-- Exercise inputs start --

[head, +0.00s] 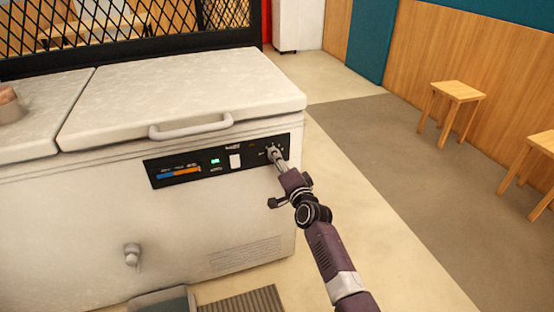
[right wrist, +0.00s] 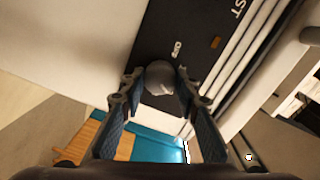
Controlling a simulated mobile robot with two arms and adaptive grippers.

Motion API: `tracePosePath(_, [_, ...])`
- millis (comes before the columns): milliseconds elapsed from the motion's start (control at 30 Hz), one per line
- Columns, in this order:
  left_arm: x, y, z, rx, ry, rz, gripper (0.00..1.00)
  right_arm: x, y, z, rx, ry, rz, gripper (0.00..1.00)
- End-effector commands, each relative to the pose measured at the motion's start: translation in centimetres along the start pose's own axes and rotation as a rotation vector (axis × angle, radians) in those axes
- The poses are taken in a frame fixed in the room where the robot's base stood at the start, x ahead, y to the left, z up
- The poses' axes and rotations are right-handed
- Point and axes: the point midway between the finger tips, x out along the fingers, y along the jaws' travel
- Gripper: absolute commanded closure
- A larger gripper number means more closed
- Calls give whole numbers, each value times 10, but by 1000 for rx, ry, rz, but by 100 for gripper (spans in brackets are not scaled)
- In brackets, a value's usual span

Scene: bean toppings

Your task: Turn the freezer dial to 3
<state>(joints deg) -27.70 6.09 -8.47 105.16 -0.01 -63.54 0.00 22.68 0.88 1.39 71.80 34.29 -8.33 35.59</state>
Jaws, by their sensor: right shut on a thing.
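The white chest freezer (head: 200,220) has a black control panel (head: 200,162) on its front. The freezer dial (right wrist: 160,77) is a round grey knob at the right end of the panel. In the right wrist view it sits between the fingers of my right gripper (right wrist: 154,88). In the head view my right gripper (head: 277,156) reaches up from the lower right to the dial and is shut on it. The gripper covers most of the dial there, and I cannot read its setting. My left gripper is not in view.
The freezer lid has a handle (head: 190,130) above the panel. A small brown object (head: 8,95) sits on the left lid. A wooden stool (head: 457,92) stands by the right wall. The floor (head: 395,190) right of the freezer is clear.

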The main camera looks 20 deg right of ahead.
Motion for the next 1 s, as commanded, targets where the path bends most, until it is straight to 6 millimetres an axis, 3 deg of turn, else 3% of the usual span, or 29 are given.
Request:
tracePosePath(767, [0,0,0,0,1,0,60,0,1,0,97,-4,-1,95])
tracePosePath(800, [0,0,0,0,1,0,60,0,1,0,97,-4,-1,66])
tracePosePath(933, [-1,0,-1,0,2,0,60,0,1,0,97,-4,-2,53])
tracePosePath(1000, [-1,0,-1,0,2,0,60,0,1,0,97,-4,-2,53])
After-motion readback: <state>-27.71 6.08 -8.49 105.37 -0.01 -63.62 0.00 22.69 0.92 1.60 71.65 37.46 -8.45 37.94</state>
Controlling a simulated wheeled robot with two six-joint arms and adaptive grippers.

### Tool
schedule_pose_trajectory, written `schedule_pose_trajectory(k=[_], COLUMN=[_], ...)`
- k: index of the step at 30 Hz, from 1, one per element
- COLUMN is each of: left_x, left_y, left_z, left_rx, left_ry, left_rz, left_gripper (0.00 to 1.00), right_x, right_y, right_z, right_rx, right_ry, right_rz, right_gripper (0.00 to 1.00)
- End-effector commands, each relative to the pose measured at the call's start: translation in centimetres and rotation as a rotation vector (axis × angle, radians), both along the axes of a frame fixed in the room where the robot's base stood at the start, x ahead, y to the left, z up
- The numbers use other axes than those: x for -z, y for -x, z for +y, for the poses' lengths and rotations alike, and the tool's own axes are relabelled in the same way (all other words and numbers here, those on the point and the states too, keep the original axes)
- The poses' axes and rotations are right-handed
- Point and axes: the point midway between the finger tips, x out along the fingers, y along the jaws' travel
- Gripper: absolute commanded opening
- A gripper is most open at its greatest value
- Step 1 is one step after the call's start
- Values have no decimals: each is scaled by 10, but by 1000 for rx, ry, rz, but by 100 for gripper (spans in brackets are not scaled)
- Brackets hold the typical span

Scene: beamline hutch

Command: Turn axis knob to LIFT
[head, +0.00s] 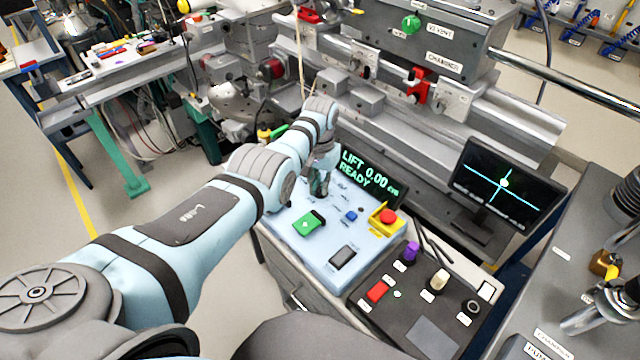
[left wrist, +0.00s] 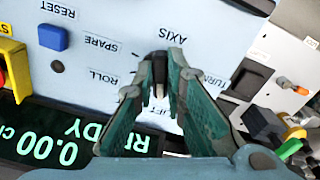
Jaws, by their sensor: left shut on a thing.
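The axis knob (left wrist: 158,60) is a small dark knob on the pale blue control panel (left wrist: 100,75), under the printed word AXIS in the left wrist view. Labels SPARE, ROLL, TURN and a partly covered LIFT stand around it. My left gripper (left wrist: 163,75) is shut on the knob, its green-padded fingers on either side of it. In the head view my left gripper (head: 318,188) reaches down to the panel's back left part and hides the knob. The display (head: 366,176) reads LIFT 0.00 and READY. My right gripper is in neither view.
The panel also carries a green block (head: 308,224), a blue button (head: 351,216) and a red emergency button (head: 388,216) on yellow. A black box (head: 420,310) with several knobs stands in front. A monitor (head: 505,186) is at the right.

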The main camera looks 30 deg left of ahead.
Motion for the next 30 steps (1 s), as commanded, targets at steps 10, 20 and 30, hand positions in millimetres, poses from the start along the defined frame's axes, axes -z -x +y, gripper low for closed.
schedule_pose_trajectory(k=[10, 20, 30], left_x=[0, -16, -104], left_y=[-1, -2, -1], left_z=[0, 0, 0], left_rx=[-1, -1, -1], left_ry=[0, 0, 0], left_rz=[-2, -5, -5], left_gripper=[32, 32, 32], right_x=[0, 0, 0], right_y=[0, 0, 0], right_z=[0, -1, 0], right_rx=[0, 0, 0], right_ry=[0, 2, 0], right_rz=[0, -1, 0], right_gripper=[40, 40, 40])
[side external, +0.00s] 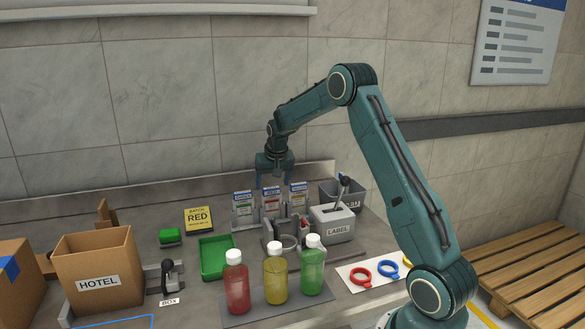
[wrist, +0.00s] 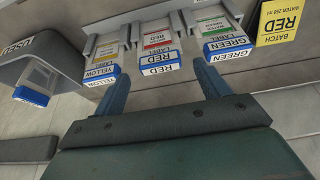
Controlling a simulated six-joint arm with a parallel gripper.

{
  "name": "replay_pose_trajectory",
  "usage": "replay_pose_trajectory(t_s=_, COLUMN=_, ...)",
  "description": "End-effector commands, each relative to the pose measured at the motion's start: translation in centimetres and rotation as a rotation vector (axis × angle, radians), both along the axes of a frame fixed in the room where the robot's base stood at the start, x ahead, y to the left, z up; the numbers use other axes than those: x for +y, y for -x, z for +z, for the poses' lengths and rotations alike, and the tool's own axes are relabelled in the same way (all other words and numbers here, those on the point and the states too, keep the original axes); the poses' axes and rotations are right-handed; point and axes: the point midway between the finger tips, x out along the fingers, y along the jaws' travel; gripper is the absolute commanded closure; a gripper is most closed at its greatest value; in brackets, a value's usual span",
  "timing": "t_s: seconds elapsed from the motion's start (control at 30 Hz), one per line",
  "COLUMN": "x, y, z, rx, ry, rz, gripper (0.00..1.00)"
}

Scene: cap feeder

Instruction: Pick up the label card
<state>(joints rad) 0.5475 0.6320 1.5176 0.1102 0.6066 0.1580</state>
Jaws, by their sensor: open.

-- Exercise inputs end --

**Task to complete**.
Leave out the pictures and copy every record above exactly.

**Exercise output**.
[head, +0.00s] 
[right wrist, +0.00s] 
Controlling a simulated mobile robot with two arms and adaptive grippers.

Motion API: `tracePosePath(_, [_, ...])`
- millis (comes before the columns): milliseconds elapsed from the motion's start (control at 30 Hz), one per line
- Columns, in this order:
  left_arm: x, y, z, rx, ry, rz, gripper (0.00..1.00)
  right_arm: x, y, z, rx, ry, rz, gripper (0.00..1.00)
- End-effector commands, each relative to the pose measured at the motion's start: translation in centimetres along the start pose's own axes and rotation as a rotation vector (axis × angle, radians) in those axes
- The poses are taken in a frame fixed in the room where the robot's base stood at the start, x ahead, y to the left, z up
- The poses' axes and rotations are right-handed
- Point and axes: the point midway between the finger tips, x out along the fingers, y along the jaws' travel
- Gripper: absolute commanded closure
- A larger gripper number means more closed
- Calls give whole numbers, each value times 10, but by 1000 for rx, ry, rz, but by 100 for gripper (spans in brackets are not scaled)
- In brackets, a value's usual span

Scene: bean toppings

Your task: Turn the freezer dial to 3
<state>(joints deg) -27.70 6.09 -8.47 105.16 -0.01 -63.54 0.00 22.68 0.88 1.39 71.80 34.29 -8.33 35.59</state>
Jaws, by their sensor: right shut on a thing.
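The white chest freezer (head: 200,220) has a black control panel (head: 200,162) on its front. The freezer dial (right wrist: 160,77) is a round grey knob at the right end of the panel. In the right wrist view it sits between the fingers of my right gripper (right wrist: 154,88). In the head view my right gripper (head: 277,156) reaches up from the lower right to the dial and is shut on it. The gripper covers most of the dial there, and I cannot read its setting. My left gripper is not in view.
The freezer lid has a handle (head: 190,130) above the panel. A small brown object (head: 8,95) sits on the left lid. A wooden stool (head: 457,92) stands by the right wall. The floor (head: 395,190) right of the freezer is clear.

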The main camera looks 20 deg right of ahead.
Motion for the next 1 s, as commanded, targets where the path bends most, until it is straight to 6 millimetres an axis, 3 deg of turn, else 3% of the usual span, or 29 are given.
Request:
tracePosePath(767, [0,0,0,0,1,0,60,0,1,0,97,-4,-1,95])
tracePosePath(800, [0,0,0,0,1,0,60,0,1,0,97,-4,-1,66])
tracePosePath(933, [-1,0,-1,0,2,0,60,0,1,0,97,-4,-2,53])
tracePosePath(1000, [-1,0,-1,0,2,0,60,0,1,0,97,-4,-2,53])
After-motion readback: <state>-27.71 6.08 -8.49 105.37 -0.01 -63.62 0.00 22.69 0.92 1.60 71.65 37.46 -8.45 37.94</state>
Controlling a simulated wheeled robot with two six-joint arms and adaptive grippers.

### Tool
schedule_pose_trajectory, written `schedule_pose_trajectory(k=[_], COLUMN=[_], ...)`
- k: index of the step at 30 Hz, from 1, one per element
- COLUMN is each of: left_x, left_y, left_z, left_rx, left_ry, left_rz, left_gripper (0.00 to 1.00), right_x, right_y, right_z, right_rx, right_ry, right_rz, right_gripper (0.00 to 1.00)
- End-effector commands, each relative to the pose measured at the call's start: translation in centimetres and rotation as a rotation vector (axis × angle, radians), both along the axes of a frame fixed in the room where the robot's base stood at the start, x ahead, y to the left, z up
- The numbers use other axes than those: x for -z, y for -x, z for +y, for the poses' lengths and rotations alike, and the tool's own axes are relabelled in the same way (all other words and numbers here, those on the point and the states too, keep the original axes)
- The poses' axes and rotations are right-handed
- Point and axes: the point midway between the finger tips, x out along the fingers, y along the jaws' travel
- Gripper: absolute commanded opening
- A gripper is most open at its greatest value
- Step 1 is one step after the call's start
- Values have no decimals: each is scaled by 10, but by 1000 for rx, ry, rz, but by 100 for gripper (spans in brackets are not scaled)
- Brackets hold the typical span

Scene: beamline hutch

Command: Turn axis knob to LIFT
[head, +0.00s] 
[left wrist, +0.00s] 
Jaws, by their sensor: left shut on a thing.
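The axis knob (left wrist: 158,60) is a small dark knob on the pale blue control panel (left wrist: 100,75), under the printed word AXIS in the left wrist view. Labels SPARE, ROLL, TURN and a partly covered LIFT stand around it. My left gripper (left wrist: 163,75) is shut on the knob, its green-padded fingers on either side of it. In the head view my left gripper (head: 318,188) reaches down to the panel's back left part and hides the knob. The display (head: 366,176) reads LIFT 0.00 and READY. My right gripper is in neither view.
The panel also carries a green block (head: 308,224), a blue button (head: 351,216) and a red emergency button (head: 388,216) on yellow. A black box (head: 420,310) with several knobs stands in front. A monitor (head: 505,186) is at the right.

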The main camera looks 30 deg left of ahead.
Motion for the next 30 steps (1 s), as commanded, targets at steps 10, 20 and 30, hand positions in millimetres, poses from the start along the defined frame's axes, axes -z -x +y, gripper low for closed.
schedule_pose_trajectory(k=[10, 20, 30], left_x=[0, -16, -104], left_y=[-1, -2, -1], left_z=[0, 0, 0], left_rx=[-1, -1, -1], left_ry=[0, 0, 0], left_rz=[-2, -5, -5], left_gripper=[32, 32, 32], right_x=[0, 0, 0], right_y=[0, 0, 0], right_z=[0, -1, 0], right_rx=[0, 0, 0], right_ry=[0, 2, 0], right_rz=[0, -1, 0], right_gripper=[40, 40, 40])
[side external, +0.00s] 
[wrist, +0.00s] 
Controlling a simulated six-joint arm with a parallel gripper.

{
  "name": "replay_pose_trajectory",
  "usage": "replay_pose_trajectory(t_s=_, COLUMN=_, ...)",
  "description": "End-effector commands, each relative to the pose measured at the motion's start: translation in centimetres and rotation as a rotation vector (axis × angle, radians), both along the axes of a frame fixed in the room where the robot's base stood at the start, x ahead, y to the left, z up; the numbers use other axes than those: x for +y, y for -x, z for +z, for the poses' lengths and rotations alike, and the tool's own axes are relabelled in the same way (all other words and numbers here, those on the point and the states too, keep the original axes); the poses' axes and rotations are right-handed; point and axes: the point midway between the finger tips, x out along the fingers, y along the jaws' travel; gripper is the absolute commanded closure; a gripper is most closed at its greatest value; in brackets, a value's usual span",
  "timing": "t_s: seconds elapsed from the motion's start (control at 30 Hz), one per line",
  "COLUMN": "x, y, z, rx, ry, rz, gripper (0.00..1.00)"
}

Scene: cap feeder

Instruction: Pick up the label card
<state>(joints rad) 0.5475 0.6320 1.5176 0.1102 0.6066 0.1580</state>
Jaws, by their sensor: open.

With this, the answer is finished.